The idea of ‘Nemesis,’ a hypothetical dark companion to the Sun, won’t quite go away, and it’s possible that the WISE mission may help us either identify such an object or else demonstrate that it’s not there. The idea is simple enough: Sol’s companion would perturb the Oort Cloud in its orbit, causing comets to enter the inner Solar System, thus increasing the likelihood of an impact with the Earth. Throw in an apparent periodicity in extinction events first described back in 1984 and you have an intriguing case.

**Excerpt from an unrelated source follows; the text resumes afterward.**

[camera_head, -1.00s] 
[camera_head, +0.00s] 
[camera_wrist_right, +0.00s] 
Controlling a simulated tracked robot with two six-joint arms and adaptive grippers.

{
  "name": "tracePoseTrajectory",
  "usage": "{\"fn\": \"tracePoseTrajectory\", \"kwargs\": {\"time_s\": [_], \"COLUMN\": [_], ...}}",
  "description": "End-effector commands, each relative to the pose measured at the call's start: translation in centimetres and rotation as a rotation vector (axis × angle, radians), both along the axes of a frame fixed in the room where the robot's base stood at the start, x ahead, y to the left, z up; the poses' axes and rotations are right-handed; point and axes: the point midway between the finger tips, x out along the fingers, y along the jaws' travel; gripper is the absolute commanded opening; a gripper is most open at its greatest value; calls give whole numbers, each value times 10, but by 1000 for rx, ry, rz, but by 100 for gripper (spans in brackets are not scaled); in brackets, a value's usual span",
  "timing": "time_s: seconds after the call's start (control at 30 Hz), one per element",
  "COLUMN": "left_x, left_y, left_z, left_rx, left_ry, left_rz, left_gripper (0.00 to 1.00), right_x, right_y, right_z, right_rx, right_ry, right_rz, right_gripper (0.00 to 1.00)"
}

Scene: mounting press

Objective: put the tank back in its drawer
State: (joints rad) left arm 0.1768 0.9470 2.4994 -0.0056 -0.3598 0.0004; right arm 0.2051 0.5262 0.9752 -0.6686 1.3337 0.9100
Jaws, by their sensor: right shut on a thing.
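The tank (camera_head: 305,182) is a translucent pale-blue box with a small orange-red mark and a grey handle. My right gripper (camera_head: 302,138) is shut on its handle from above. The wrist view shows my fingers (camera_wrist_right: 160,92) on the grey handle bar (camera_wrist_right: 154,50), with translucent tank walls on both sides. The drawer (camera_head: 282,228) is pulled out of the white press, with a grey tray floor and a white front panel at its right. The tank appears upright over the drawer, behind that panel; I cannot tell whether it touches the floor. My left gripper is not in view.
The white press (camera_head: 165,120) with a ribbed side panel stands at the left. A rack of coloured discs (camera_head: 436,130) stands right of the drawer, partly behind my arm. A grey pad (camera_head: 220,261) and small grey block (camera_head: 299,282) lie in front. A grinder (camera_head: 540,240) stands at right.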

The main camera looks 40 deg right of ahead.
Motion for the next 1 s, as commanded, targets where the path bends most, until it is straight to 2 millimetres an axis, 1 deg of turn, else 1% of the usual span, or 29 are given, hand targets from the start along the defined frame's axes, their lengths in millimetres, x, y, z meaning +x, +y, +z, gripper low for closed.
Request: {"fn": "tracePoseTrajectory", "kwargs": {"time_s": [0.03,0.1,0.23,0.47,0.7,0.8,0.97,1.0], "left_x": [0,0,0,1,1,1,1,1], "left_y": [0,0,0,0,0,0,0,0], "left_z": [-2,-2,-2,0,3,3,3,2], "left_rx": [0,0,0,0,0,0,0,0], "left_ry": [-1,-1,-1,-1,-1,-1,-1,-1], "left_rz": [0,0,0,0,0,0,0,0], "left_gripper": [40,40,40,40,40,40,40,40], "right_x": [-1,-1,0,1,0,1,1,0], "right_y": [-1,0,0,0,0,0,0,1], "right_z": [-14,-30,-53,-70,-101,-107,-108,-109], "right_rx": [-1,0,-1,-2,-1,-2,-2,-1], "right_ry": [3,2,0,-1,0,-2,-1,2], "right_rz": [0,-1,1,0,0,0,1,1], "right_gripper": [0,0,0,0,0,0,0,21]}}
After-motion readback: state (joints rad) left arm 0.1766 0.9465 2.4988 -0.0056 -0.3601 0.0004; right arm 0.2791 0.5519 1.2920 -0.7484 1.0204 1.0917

But Adrian Melott (University of Kansas) and Richard Bambach (Smithsonian Institution) have reconsidered Nemesis in terms of extinction events in a new paper, one that looks at the timing of these incidents in light of the movements of Nemesis over time. They extend the original 26 million year extinction periodicity slightly, to 27 million years, and are careful to note that there is no consensus on the matter among paleontologists. But the real question they tackle is whether the apparent cycle really can be explained by the actions of a distant, massive object.

This is a useful contribution to the discussion particularly because the authors stretch the span over which periodic extinction events are studied to 500 million years. What they find is that the events seem to occur too regularly over that period to be tied to Nemesis. If that seems counterintuitive, realize that the effects of such an object depend upon the stability of its orbit. Two major causes of perturbation to that orbit have been considered, one the galactic tidal gravitational field, the other the effect of passing stars. Both carry a punch. From the paper:

Hut (1984) was specific that irregularity of the period of revolution of such an object over the past 250 My should be about 20% due to perturbation from the Galaxy tidal gravitational field and by passing stars, and sharp peaks should not be expected in Fourier analysis. Torbett & Smoluchowski (1984) reached the same conclusion, but with a somewhat larger estimate of the fluctuations from the Galactic tide alone, dependent on the inclination of the Nemesis orbit with respect to the Galactic disk. Hills (1984) estimated a period change of 4% per Nemesis orbital period from the effects of passing stars. Using a t1/2 amplitude scaling expected from a random walk, the orbital period should drift by 15 to 30% over the last 500 My. This change in the period will broaden or split any spectral peak in a time series frequency spectrum, so Nemesis as an extinction driver is inconsistent with a sharp peak.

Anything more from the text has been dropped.